Under Kentucky's no-tolerance alcohol policy, Camara was suspended from the
team immediately following the arrest. With the conviction, he stands to lose
his scholarship but could return to the team next year.
Camara, dressed in a gray suit and red tie, displayed no emotion as Fayette
District Judge Maria Ransdell read the verdict. His attorney, Jim Lowry, told
the judge he would file a motion to appeal.
Following the verdict, Camara was hustled out of the courtroom into a
waiting sports utility vehicle. Neither Lowry nor prosecutor Denotra Gunther
made any comments to a courtroom full of reporters.
Kentucky Athletics Director Larry Ivy and Kentucky basketball coach Tubby
Smith could not immediately be reached for comment.
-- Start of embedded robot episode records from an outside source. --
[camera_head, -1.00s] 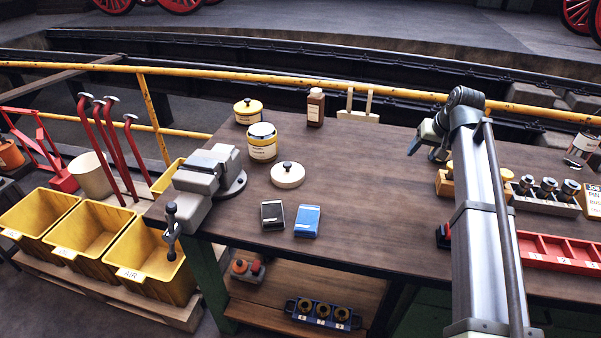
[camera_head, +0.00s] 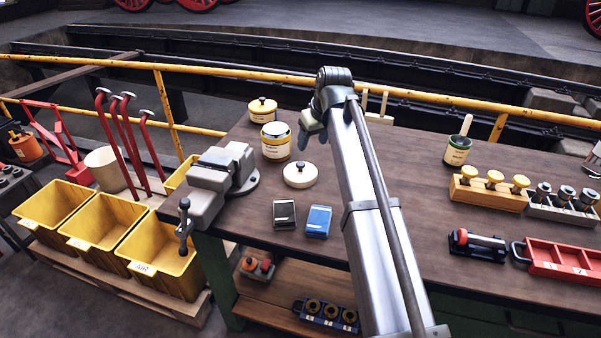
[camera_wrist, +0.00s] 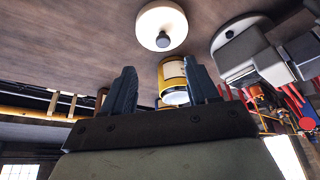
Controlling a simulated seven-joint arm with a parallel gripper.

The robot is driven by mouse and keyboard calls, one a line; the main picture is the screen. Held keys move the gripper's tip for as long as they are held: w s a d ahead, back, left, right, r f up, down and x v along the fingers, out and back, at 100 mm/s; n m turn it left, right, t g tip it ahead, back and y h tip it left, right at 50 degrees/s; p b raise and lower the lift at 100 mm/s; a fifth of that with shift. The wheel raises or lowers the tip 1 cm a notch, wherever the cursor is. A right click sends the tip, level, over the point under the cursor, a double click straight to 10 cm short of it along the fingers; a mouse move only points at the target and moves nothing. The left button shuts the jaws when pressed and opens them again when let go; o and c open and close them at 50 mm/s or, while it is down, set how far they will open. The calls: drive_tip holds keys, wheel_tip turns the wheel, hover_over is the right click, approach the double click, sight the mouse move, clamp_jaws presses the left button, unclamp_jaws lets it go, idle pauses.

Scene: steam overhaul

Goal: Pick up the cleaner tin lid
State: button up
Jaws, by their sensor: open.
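The cleaner tin lid, a round cream disc with a dark knob (camera_head: 300,174), lies flat on the bench, knob up. It also shows at the top of the wrist view (camera_wrist: 161,22). A yellow tin with a white label (camera_head: 276,148) stands just behind it and shows beyond the fingers in the wrist view (camera_wrist: 172,70). My gripper (camera_head: 309,133) is above the bench near the tin and lid, apart from the lid. In the wrist view its two dark fingers (camera_wrist: 163,85) are spread with nothing held between them.
A grey vise (camera_head: 221,172) stands left of the lid. A black box (camera_head: 284,214) and a blue box (camera_head: 318,221) lie in front of it. Another yellow tin with its lid on (camera_head: 262,109) stands behind.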

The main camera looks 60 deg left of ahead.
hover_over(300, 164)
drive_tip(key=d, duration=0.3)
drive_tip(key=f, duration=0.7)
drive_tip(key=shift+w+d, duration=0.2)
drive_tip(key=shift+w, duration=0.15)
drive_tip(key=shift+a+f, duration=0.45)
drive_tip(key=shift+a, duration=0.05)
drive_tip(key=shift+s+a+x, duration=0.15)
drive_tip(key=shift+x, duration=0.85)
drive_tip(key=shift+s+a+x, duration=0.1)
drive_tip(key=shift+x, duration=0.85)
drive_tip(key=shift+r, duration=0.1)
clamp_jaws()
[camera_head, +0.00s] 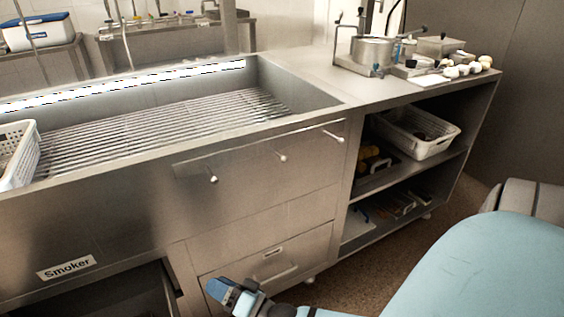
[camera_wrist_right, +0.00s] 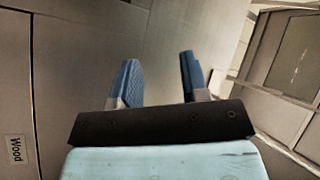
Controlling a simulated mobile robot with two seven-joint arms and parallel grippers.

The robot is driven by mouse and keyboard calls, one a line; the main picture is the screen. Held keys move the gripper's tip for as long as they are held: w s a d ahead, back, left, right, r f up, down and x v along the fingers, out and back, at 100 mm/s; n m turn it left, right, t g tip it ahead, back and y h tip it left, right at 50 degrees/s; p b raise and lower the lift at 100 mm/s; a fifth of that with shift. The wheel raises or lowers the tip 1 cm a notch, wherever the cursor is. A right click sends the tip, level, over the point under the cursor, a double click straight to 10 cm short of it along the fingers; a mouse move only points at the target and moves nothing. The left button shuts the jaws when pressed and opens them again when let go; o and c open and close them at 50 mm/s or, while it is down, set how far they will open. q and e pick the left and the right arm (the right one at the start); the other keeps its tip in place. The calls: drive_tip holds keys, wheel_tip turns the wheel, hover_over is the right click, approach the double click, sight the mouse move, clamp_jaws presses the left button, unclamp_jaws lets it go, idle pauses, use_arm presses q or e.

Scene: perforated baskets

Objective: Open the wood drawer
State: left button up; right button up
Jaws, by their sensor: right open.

Associate sports
information director Brooks Downing released a statement Tuesday night saying
the school would have no comment.
The prosecution argued that Camara obviously was intoxicated and that, after
being pulled over, he jumped into the back seat in an attempt to deceive the
arresting officer.
Ruzzene and officer Tim Ball also testified that one of two passengers in
the vehicle fled the scene while Ball was attempting to restrain a crowd of
onlookers.
The defense, however, produced a parade of witnesses that refuted many of
the officers' claims.
Michael Stewart, one of the passengers in the vehicle, testified that Camara
was not driving at a high rate of speed and did not come close to hitting a
parked car. He also testified that he watched Camara take the field sobriety
tests and saw nothing improper.
The other passenger, Bob Griffith, was accused by police of fleeing the
scene. But both Stewart and Griffith testified that Ball told Griffith to
leave.
"He told me `Get out of the car. I don't want to see your face,' "
Griffith said. "So I walked across the street, about 25 or 30 feet away, and
watched what was going on. I don't know why he told me to leave."
Several witnesses, including Camara, testified that he'd only had one beer
as he and several others, including Stewart and Griffith, watched the
Kentucky-Louisville football game at Griffith's apartment earlier that evening.
Several others testified that they saw never saw Camara drink anything at
Lexington's Two Keys Tavern following the game.
Camara said he jumped into the back seat of his rented car because he was
afraid of losing his scholarship and that he refused the blood test because he
did not want his parents to find out he had been drinking, which goes against
his family's religious beliefs.
Lowry suggested that Ruzzene may have been guilty of racial profiling and
pulled Camara over because he was a young black man driving a brand new car
with out-of-state license plates in a predominantly white section of town.
"Did (Ruzzene) pull him over for his race? I don't know," Lowry said
during his closing statement. "Is (Ruzzene) a racist? I don't know. Does that
create a reasonable doubt? It should."
Gunther, however, appealed to the jury's sensibilities.
"If you're not guilty, what do you have to fear?," she said. "Why jump in
the back seat? And why not take the blood test?"